Según el DRAE las témporas son “tiempos de ayuno en el comienzo de las cuatro estaciones del año”. Son el plural de tempus: tiempo, estación. En cada periodo agrícola, los romanos celebraban fiestas. Con el cristianismo, la Iglesia Católica convirtió ese paganismo en fechas de ayuno, oración, penitencia y acción de gracias. Las cuatro témporas del año eclesiástico son: Témporas de primavera o Primeras (miércoles, viernes y sábado, después del primer domingo de Cuaresma); Témporas de verano, Segundas o de la Trinidad (miércoles, viernes y sábado, de la semana que sigue al domingo de Pentecostés y es anterior al domingo de la Trinidad); Témporas de otoño o Terceras (miércoles, viernes y sábado, siguientes al 14 de septiembre y que muchos llaman Témporas de San Mateo) y Témporas de invierno o Cuartas (miércoles, viernes y sábado, siguientes al tercer domingo de adviento).
Posiblemente el campesino de antaño –preocupado fundamentalmente por las alternativas del tiempo– en algún momento ligó las fechas de las celebraciones religiosas a las revelaciones climáticas y meteorológicas y de ahí surgieron métodos predictivos como las témporas. Desde tiempo inmemorial es una tradición, que sin ningún fundamento científico–incluso la Iglesia las definió como superstición– se utiliza en el mundo rural de la Cornisa Cantábrica hasta Galicia. Ciertamente se emplean técnicas distintas en diversas zonas, e incluso algunas utilizan otras fechas no coincidentes con las de témporas. No obstante, el patrón común para la predicción es la observación del viento. Las características del mismo en las medianoches de los tres días de témporas, son las que prevalecerán, correlativamente, en cada uno de los tres meses siguientes de la próxima estación. En el lenguaje popular suele utilizarse: “¿Cómo han quedado las témporas?”.
Existe un dicho que en principio parece no tener sentido. Se refiere a relacionar conceptos o aspectos que no tienen nada en común: ”No confundir el culo con las témporas”. Parece ser que el término témpora también tenía la acepción de sien– posiblemente de ahí el hueso temporal– y en ese caso sí es explicable la puntualización, para no mezclar la cabeza con respetable trasero.

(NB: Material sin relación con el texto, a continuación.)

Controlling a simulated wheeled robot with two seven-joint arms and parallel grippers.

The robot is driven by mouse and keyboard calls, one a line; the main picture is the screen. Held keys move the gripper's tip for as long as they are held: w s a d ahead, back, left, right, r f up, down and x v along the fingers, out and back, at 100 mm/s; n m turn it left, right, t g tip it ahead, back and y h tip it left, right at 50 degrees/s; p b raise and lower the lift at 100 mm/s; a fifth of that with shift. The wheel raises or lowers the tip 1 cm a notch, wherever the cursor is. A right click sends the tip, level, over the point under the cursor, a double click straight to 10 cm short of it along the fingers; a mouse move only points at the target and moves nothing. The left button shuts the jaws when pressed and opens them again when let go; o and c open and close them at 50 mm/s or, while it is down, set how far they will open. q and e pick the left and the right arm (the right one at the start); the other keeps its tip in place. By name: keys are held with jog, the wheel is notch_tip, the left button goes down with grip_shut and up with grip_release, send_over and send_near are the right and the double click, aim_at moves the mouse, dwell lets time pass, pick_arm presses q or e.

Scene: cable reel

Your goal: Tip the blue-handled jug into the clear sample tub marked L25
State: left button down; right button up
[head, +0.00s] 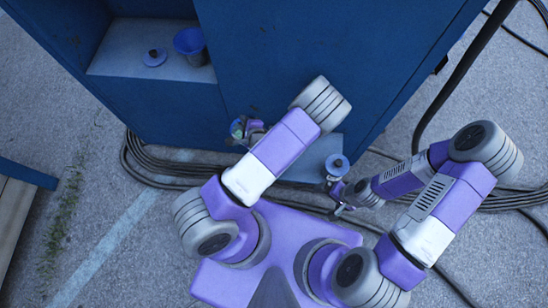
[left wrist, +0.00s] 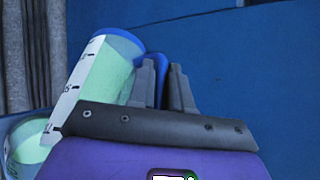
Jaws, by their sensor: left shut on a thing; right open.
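The jug (left wrist: 108,70) has a clear body with a white scale strip, pale green contents, a blue rim and a blue handle (left wrist: 155,62). It leans in the left wrist view. My left gripper (left wrist: 162,75) is shut on the handle. In the head view the jug (head: 237,128) is small beside my left gripper (head: 246,130), against the blue cabinet. A clear round container (left wrist: 26,145) with green inside shows at the lower left of the wrist view, partly cut off; I cannot read any L25 mark. My right gripper (head: 338,198) is open and empty.
A blue cabinet (head: 300,50) fills the back. Another blue-topped item (head: 337,164) stands on a pale ledge (head: 312,160) near my right gripper. Dark cables (head: 150,165) lie on the ground.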

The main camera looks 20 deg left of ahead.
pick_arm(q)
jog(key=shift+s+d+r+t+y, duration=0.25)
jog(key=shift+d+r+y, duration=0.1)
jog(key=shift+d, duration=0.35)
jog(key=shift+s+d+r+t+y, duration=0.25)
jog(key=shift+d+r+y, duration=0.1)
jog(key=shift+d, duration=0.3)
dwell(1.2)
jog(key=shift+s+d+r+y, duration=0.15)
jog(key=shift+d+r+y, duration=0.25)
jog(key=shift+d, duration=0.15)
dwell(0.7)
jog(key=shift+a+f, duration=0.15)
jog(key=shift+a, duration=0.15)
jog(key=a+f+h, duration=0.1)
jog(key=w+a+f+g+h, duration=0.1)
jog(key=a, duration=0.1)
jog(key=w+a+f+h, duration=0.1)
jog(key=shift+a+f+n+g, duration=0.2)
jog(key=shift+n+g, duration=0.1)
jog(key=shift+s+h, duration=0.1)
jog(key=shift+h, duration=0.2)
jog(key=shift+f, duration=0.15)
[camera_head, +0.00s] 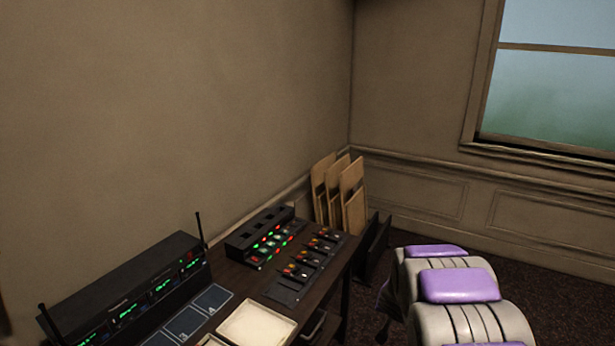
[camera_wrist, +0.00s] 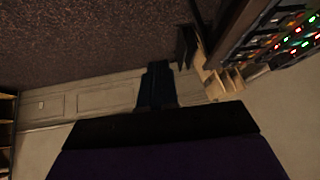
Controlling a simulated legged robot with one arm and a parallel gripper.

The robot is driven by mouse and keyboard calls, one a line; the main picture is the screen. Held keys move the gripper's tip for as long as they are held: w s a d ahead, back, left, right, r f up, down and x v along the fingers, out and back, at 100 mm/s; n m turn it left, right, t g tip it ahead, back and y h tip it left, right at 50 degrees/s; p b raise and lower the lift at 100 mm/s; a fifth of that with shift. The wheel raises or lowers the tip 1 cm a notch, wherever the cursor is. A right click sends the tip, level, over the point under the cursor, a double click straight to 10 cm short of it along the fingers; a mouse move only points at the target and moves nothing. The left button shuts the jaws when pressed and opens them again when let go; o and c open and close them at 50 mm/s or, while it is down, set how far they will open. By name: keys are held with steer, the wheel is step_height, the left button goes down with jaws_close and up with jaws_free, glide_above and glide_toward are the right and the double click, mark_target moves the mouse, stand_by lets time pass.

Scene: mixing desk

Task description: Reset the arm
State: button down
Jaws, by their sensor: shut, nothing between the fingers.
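My arm (camera_head: 455,285) shows at the lower right of the head view, with purple pads on pale grey links. It is beside the right edge of the desk (camera_head: 335,285). My gripper (camera_wrist: 158,72) is in the middle of the wrist view as a dark narrow shape beyond a wide dark and purple body. Its fingers are together with nothing seen between them. I cannot make it out clearly in the head view. The mixing panel (camera_head: 305,265) with its lit buttons lies on the desk; part of it shows at the upper right of the wrist view (camera_wrist: 285,38).
A black rack unit (camera_head: 130,290) with antennas stands at the left on the desk. A cream tray (camera_head: 257,328) lies in front. Wooden boards (camera_head: 340,190) lean by the corner. A window (camera_head: 550,80) is at the right. Dark carpet (camera_head: 545,285) lies open beyond my arm.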

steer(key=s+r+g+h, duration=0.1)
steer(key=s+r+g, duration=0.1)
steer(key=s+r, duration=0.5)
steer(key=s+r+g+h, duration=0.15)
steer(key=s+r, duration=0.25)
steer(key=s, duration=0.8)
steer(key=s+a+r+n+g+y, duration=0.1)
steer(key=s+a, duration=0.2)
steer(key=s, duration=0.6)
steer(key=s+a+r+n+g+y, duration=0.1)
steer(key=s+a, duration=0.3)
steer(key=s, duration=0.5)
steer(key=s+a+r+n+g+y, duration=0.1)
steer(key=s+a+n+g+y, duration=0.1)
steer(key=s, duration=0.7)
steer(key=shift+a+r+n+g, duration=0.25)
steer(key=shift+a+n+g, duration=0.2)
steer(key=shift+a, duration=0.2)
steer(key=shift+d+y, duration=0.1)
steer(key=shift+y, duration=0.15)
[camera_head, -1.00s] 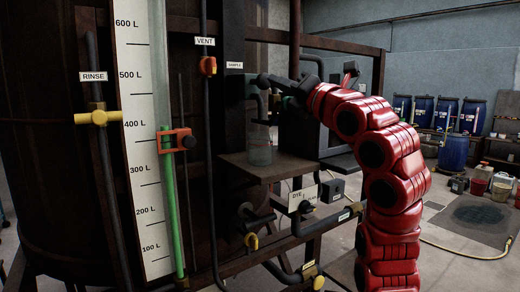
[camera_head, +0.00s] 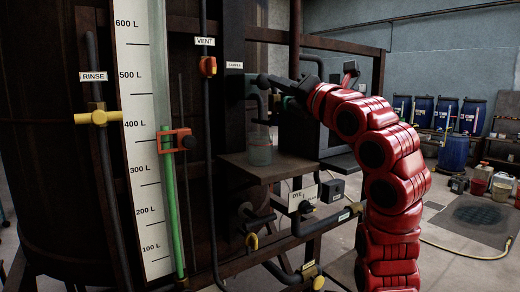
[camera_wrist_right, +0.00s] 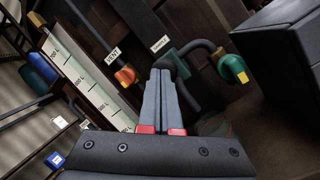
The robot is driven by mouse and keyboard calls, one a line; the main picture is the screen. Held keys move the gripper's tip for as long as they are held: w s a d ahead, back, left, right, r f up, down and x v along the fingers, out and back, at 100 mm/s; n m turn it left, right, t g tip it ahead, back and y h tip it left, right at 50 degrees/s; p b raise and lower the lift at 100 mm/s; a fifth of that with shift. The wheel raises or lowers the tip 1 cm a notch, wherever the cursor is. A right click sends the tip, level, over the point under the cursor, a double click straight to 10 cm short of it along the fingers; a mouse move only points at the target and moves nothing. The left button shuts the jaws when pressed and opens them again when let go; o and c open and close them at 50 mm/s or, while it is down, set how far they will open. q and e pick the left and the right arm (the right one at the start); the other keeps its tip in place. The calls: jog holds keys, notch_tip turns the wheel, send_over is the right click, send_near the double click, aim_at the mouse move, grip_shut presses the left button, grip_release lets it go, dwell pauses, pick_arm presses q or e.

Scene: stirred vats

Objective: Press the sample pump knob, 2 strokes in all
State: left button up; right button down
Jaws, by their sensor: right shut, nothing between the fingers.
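The white sample label (camera_head: 234,65) is on the dark frame beside the vat, and the label also shows in the right wrist view (camera_wrist_right: 160,43). My right gripper (camera_head: 264,79) is shut and empty, with its fingertips at the sample pump, just right of the label. In the right wrist view the closed fingers (camera_wrist_right: 160,74) point at a dark rounded part, probably the pump knob (camera_wrist_right: 178,66), which they partly cover. I cannot tell whether they touch it. A clear jar (camera_head: 259,150) stands below the pump. My left gripper is out of view.
The jar stands on a dark shelf (camera_head: 240,168). The orange vent valve (camera_head: 208,66), yellow rinse valve (camera_head: 97,118) and level scale (camera_head: 145,190) are to the left. A curved pipe with a yellow-green end (camera_wrist_right: 237,70) lies right of my fingers. Blue drums (camera_head: 446,114) stand far back.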

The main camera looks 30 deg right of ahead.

Un curioso método de predicción meteorológica ha logrado cierta notoriedad mediática, referido a la práctica en la localidad estadounidense de Aberdeen en la noche de fin de año. Debe aclararse que también en nuestro país, concretamente en Cataluña y Alto Aragón, desde antiguo, en alguna zona, se utiliza el llamado “Calendari de la Ceba”.
El Calendario de la cebolla, dispone doce capas individuales de cebolla en unos platitos independientes, asignándoles el nombre de un mes. La noche de fin de año se vierte una pequeña cantidad de sal sobre cada una de ellas y se dejan reposar. El primero de enero se observan las porciones de bulbo que tienen la sal humedecida e incluso si hay líquido y aquellas que están secas. La conclusión obvia– según los crédulos predictores meteorológicos– es que los meses del año que nace, correspondientes a los mojados serán lluviosos y los de trozos secos serán áridos.
A lo largo de los siglos, la humanidad ha ido acumulando conocimientos empíricos sobre ciertos comportamientos de seres animados o inanimados que correspondían a fenómenos atmosféricos a corto plazo. Pero de ahí a pensar que pueden pronosticarse previsiones climáticas a largo plazo, basándose en observaciones sin rigor científico, como las recogidas en el artículo, va un largo trecho. Aunque muchos de los devotos de estos métodos suelen declarar que aciertan más del 80%, la realidad es que muchas de sus previsiones son indefinidas u obvias, del tipo de: ”El próximo verano, las temperaturas serán altas”; ”El invierno será frio y posiblemente caerán algunas nevadas” o “En primavera habrá posibilidad de algunas lluvias”.